Mr. Rostenkowski also forged compromises that led to the landmark 1986 tax reform act, a major rewriting of the federal tax code that sharply reduced tax rates and eliminated loop-holes, special preferences, and tax avoidance schemes.

But his esteem and power on Capitol Hill eroded and then collapsed in 1992, when a federal grand jury investigated reports of wrongdoing in the House post office. Investigators said that he had bought $22,000 in stamps from the House post office with public money and may have converted them to cash.

The federal inquiry lasted two years. In 1994, he was formally charged with 17 counts of abusing his congressional payroll by paying at least 14 people who did little or no official work; trading stamp vouchers for at least $50,000 in cash; misusing his office's expense accounts; and obstruction of justice, among other counts.

He fought back and continued his reelection campaign, but was beaten by Republican Michael P. Flanagan in the watershed 1994 midterm elections in which the GOP won control of the House and the Senate. The scandal was widely seen as a factor in that triumph.

Two years later, as his federal trial approached, he negotiated his last important deal, pleading guilty to two counts of mail fraud. He served 15 months in federal prisons and two months in a halfway house, and paid a $100,000 fine.

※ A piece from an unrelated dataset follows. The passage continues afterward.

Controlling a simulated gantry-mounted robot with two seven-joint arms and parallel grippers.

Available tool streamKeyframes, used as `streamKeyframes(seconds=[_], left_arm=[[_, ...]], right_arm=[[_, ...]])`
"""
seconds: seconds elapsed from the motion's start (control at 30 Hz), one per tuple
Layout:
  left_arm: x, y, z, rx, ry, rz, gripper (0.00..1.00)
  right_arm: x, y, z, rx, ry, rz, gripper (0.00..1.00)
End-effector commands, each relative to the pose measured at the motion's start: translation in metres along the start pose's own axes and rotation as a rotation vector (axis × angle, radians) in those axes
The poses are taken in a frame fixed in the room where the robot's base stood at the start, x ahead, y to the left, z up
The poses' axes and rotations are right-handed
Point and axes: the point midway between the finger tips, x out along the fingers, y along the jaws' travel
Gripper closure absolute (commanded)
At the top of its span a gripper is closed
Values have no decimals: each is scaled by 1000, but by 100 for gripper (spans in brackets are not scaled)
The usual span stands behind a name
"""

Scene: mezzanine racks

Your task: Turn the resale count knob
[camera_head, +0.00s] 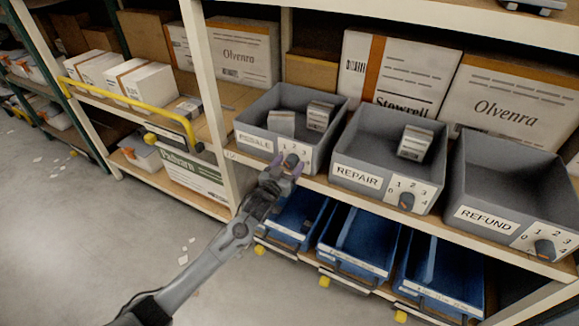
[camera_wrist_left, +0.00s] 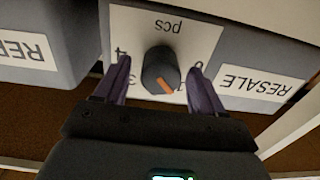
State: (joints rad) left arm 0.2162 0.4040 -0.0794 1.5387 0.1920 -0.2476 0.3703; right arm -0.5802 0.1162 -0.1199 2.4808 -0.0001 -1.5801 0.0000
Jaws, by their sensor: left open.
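The resale bin (camera_head: 246,117) is a grey bin on the shelf with a RESALE label and a white dial plate. Its dark round knob (camera_head: 291,160) sits on that plate. In the left wrist view the knob (camera_wrist_left: 158,66) appears upside down, and its orange pointer slants down right toward the 1. My left gripper (camera_head: 288,165) is open at the dial. Its two purple fingers stand on either side of the knob, with a visible gap at each side. The fingers cover parts of the dial numbers. My right gripper is not in view.
Two small boxes lie in the resale bin. The repair bin (camera_head: 341,152) and refund bin (camera_head: 464,189) stand to its right, each with its own knob. Blue bins (camera_head: 352,243) sit below. A shelf post (camera_head: 207,88) rises to the left, beside a yellow rail (camera_head: 125,98).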

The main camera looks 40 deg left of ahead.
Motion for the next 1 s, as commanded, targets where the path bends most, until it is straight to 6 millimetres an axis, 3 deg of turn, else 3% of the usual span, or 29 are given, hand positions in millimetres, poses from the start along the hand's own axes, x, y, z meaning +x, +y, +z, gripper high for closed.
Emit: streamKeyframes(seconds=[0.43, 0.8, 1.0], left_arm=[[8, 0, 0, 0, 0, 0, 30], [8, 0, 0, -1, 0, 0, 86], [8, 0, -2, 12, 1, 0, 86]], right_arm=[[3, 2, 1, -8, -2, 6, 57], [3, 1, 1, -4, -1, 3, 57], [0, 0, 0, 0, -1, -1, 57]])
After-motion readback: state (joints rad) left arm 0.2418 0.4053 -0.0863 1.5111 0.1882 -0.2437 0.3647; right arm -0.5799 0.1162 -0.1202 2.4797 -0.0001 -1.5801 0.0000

Upon release, he issued an unapologetic statement. "Bureaucracies all have a certain mindless logic," he said. "I'll reserve my critique of America's criminal justice system for another day."

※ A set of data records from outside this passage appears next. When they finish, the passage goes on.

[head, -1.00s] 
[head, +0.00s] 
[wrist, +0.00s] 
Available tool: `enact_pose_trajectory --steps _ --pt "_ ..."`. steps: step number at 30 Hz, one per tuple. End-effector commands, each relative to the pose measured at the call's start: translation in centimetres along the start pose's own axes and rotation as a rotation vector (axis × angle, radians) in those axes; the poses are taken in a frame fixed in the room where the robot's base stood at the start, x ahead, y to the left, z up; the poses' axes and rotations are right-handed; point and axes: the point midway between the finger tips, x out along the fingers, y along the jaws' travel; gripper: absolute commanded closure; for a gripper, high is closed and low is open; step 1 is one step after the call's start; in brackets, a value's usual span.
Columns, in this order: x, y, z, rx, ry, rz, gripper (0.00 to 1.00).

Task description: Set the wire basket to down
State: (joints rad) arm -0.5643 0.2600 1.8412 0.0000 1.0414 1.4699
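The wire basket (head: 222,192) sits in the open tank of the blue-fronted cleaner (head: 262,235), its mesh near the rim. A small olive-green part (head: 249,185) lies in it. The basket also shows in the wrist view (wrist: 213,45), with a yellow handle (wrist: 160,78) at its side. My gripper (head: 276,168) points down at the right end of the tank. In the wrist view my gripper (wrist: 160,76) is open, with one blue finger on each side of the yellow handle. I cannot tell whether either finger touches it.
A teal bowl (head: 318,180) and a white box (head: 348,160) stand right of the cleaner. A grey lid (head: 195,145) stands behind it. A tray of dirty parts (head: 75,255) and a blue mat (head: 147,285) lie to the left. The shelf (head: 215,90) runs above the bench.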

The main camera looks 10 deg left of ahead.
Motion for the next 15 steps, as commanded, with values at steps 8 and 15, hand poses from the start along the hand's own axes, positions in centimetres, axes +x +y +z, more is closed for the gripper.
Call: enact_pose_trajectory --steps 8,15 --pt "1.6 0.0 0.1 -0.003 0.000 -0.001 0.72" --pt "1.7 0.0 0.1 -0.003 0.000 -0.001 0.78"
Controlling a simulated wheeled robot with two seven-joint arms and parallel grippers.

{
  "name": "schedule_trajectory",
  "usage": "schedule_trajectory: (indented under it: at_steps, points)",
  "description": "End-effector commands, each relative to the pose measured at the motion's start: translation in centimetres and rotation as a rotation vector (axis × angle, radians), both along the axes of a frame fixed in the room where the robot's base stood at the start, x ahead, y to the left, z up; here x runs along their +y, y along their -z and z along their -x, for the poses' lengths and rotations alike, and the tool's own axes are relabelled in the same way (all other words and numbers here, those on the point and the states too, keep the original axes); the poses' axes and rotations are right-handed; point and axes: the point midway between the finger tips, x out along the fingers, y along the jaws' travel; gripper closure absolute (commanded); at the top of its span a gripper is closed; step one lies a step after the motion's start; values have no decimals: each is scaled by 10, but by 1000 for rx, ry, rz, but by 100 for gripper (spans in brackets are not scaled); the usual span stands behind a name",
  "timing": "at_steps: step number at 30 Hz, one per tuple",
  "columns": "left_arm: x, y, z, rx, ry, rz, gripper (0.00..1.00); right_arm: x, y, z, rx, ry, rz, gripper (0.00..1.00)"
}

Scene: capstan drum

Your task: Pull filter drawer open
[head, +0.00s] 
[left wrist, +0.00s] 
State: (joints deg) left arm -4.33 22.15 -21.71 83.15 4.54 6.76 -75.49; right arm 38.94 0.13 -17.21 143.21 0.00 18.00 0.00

Daniel David Rostenkowski was born in Chicago on Jan. 2, 1928, the only son among three children. His father, Joseph, was the ward's alderman and later served in Congress.

He attended St. John's Military Academy in Wisconsin, where he played three sports. Connie Mack invited him to try out for the Philadelphia Athletics, but he turned it down to abide by his father's wish that he pursue politics. After serving in the Army in Korea and attending Loyola University in Chicago, he ran for the Illinois House and won in 1952. After a term as a state senator, he was elected to Congress in 1958 for the first of 18 terms.

Biographer Richard Cohen said Mr. Rostenkowski was "among the half-dozen most influential members of Congress during the second half of the 20th century."

He is survived by his wife, LaVerne, and three daughters.